Obisan expressed the commission’s determination to collaborate with stakeholders to prevent the entry of laundered funds into the capital market.

He stressed the need for fund verification exercises to ensure transparency and accountability in capital inflows.

While acknowledging that fund verification is not typically within SEC’s purview, Obisan stated the commission’s willingness to collaborate with other regulators to prevent the entry of illicit funds into the market.

He said it is important to engage institutions such as the Central Bank of Nigeria (CBN) and the Nigerian Financial Intelligence Unit (NFIU) in verifying the legitimacy of funds entering the market.

Obisan also announced regulatory engagements aimed at enhancing the quality of filings and ensuring compliance with anti-money laundering regulations. These engagements seek to streamline the application process and mitigate the risk of illicit fund inflows from the onset.
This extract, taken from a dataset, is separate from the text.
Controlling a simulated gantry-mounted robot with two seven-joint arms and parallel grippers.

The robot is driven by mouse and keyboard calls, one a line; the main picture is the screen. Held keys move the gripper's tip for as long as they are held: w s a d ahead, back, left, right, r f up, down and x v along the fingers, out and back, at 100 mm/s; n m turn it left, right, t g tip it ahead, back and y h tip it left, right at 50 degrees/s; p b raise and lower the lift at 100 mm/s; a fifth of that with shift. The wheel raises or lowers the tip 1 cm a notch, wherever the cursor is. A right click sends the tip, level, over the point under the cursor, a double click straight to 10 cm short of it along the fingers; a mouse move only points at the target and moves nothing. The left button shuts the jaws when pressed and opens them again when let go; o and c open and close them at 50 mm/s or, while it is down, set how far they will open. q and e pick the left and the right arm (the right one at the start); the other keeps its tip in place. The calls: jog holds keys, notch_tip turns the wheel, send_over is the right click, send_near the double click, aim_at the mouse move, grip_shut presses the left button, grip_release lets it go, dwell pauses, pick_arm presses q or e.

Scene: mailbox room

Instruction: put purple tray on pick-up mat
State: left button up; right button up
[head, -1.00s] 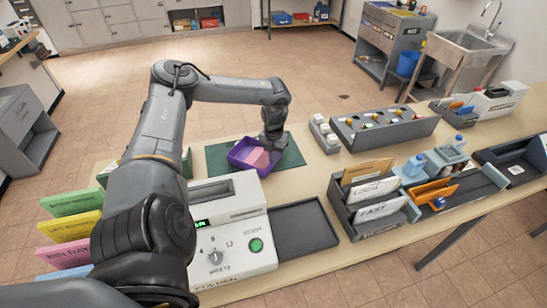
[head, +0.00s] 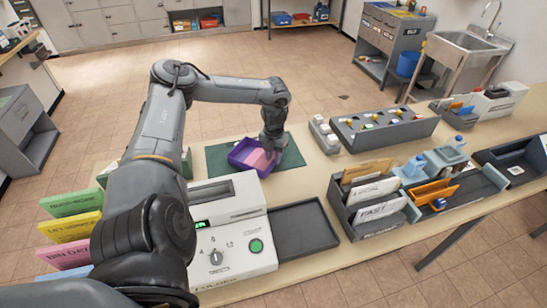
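The purple tray (head: 240,155) holds pink paper and is on or just over the dark green mat (head: 294,157) at the back of the table, behind the white machine; I cannot tell whether it touches the mat. My left gripper (head: 272,153) is at the tray's right side, pointing down. Its fingers are small and partly hidden, so I cannot tell whether they grip the tray's edge. My right gripper is not in view.
The white machine (head: 232,241) with a green button stands in front of the mat, with a dark flat tray (head: 304,229) beside it. Colored file cards (head: 72,228) stand at left. A grey letter holder (head: 352,217) and a bottle rack (head: 384,128) are to the right.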

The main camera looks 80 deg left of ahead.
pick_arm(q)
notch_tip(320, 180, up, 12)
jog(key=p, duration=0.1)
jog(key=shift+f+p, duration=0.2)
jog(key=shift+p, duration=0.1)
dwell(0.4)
Meanwhile, the President of the Chartered Institute of Stockbrokers, Oluwole Adeosun, maintained that the capital market can support the fresh capitalisation exercise.

He said, “The market is able and has expanded in the last ten years to be able to withstand any challenges with this capital raising exercise. It is important to know that investors have started to position themselves in the stocks of Tier 1 banks with the announcement of the planned recapitalisation last year.”

Adeosun also called on the banks to consider other options beyond the right issues, as had been seen in recent days in the sector, given the size of the funds needed to be raised as well as to bring in a fresh set of investors into the market.

“There should be more than a rights issue. We believe that some of them should go by private offer and public offer because the capital is huge so that we can bring in more shareholders into the market. We believe it is another opportunity for Gen Zs and millennial investors to come into the market.